Founder and CEO of the social-networking giant Facebook has spent the last 18 months methodically preparing to look and act more like a blue-chip business.

"There was a period in Microsoft's evolution where they said, we want to put a computer on everyone's desk," said Zuckerberg in a recent interview.

"That's the way that I want to run Facebook...We want to be operating in a way that we're working towards this longer vision of where we think the world should be," he told the Wall Street Journal.

Facebook plans to file early next year with the Securities and Exchange Commission to take the stock public in the second quarter of 2012, according to a person familiar with the matter.

The IPO could raise as much as 10 billion dollars at a valuation of more than 100 billion dollars.

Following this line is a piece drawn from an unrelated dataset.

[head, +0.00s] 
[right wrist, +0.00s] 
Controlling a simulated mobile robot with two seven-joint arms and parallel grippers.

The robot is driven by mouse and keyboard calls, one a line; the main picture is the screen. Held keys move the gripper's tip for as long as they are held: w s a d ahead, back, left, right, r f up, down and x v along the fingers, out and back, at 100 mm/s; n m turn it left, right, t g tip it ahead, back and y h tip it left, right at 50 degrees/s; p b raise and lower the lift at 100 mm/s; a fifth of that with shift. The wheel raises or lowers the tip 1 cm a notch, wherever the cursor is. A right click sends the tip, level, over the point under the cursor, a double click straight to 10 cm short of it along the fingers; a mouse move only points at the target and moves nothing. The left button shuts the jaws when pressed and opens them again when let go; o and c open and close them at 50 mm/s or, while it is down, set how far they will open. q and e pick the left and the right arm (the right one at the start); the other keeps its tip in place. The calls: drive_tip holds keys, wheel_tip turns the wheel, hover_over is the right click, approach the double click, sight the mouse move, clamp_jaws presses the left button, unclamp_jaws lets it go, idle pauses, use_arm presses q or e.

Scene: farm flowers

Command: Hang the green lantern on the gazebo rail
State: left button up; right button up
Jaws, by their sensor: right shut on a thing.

As hard as it is to reach a public offering, it is even more difficult for young businesses to play head-to-head against tech stalwarts such as Apple Inc. and Microsoft Corp.

But interviews with Zuckerberg and others inside Facebook reveal the eight-year-old company is trying to emulate the influence, staying power, and meticulousness of the biggest technology companies.

Since last year, Facebook executives have been crafting dummy scripts for quarterly earnings calls, addressing imaginary questions from analysts about the company's revenue and profit, people familiar with the matter say.

They have even written a top-secret draft of an IPO prospectus, a role traditionally left to bankers.

The company's chief financial officer, David Ebersman, has been professionally auditing Facebook's financial statements each quarter, say people familiar with the matter, and avoiding the accounting approaches that raised questions for Groupon and Zynga.

The company has both scale and a strong brand, says Lise Buyer, a Silicon Valley-based IPO consultant.

But the big question, says Buyer is whether Facebook has the ability to operate profitability through ups and downs.

"The missing piece that we haven't seen yet is reliability. The blue chip stocks are the ones that people talk about belonging in widows and orphans funds. Historically, technology IPOs don't make that list. Because of its scale, Facebook could be different," she said.

The company still has a long way to go to convince Madison Avenue advertisers.